Sledging not implied in Hughes death

On Friday, New South Wales coroner Michael Barnes said even if there had been attempts to intimidate players, Hughes did not appear to be affected and it "could not be implicated in his death".

But Barnes called sledging an "unsavoury aspect" of cricket, adding: "An outsider is left to wonder why such a beautiful game would need such an ugly underside."

Claim of threats

The hearing heard claims that one bowler told him, "I am going to kill you", although players on the field said they did not recall any such comment.

Taylor said he didn't think sledging was a major problem in cricket, but he urged umpires to crack down if they thought players were going too far.

"I don't think we have," he said in Perth, where Australia are playing South Africa, when asked if cricket had a sledging problem.

"The game needs a competitive edge to it, but it doesn't need a lot or rubbish talk either.
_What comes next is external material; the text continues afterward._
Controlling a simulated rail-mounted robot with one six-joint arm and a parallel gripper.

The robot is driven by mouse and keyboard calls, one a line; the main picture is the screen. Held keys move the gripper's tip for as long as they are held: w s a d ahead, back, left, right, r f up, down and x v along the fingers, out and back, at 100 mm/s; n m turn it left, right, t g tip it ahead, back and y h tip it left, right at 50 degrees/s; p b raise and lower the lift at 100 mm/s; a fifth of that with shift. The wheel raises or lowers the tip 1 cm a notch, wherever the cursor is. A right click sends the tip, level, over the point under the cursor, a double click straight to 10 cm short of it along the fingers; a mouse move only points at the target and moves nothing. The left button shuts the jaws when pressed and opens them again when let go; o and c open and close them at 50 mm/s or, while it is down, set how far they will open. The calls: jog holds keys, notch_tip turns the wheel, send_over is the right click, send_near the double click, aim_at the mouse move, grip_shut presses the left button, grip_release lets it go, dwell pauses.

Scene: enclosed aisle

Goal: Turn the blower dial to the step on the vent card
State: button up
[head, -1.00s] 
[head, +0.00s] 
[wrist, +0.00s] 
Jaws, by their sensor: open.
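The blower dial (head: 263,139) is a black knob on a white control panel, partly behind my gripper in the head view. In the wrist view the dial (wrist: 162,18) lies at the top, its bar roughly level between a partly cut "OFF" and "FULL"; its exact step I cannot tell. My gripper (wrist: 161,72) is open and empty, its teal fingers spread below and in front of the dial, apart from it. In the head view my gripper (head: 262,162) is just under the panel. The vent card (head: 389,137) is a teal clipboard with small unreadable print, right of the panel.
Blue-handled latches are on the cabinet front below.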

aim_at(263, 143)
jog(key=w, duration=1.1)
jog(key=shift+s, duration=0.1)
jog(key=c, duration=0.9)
If something positive does come out of this, it will be a reduction in the idle chat.

"Sledging is something that has always been talked about regularly, but the umpires should step in if they think it is over the top."

Clampdown on backchat in the sport

Cricket Australia chief James Sutherland agreed it was down to the umpires to stamp out backchat if it was becoming too much.

"If it has become a problem, then I would say the umpires are not doing their job," he said, adding that he did not see it as a problem.

"I come back to the fundamentals -- the game should still be played in the right spirit and for the sake of clarity, there's codes of behaviour that are in place that deal with inappropriate behaviour.

"When that line is crossed, people should pay the price for crossing that line and I can only encourage the umpires and relevant officials to take action when it is appropriate."

Less sledging in modern game

Former Australian Test opener Chris Rogers said he believed there was less sledging in the modern game, particularly in England where he feels umpires are less tolerant.

"Things are changing but I don't see how it can be completely policed," he said.

Australian Test opener David Warner, who played in the game, said he was not concerned that the coroner raised doubts about the evidence of the players on sledging in the match.

"I'm happy with my testimony," Warner said.

"The umpire said the same thing, that there was no sledging out there.

"I stick to my word that there was no sledging out there."

Warner claimed there was no sledging in the game these days, describing it as "banter".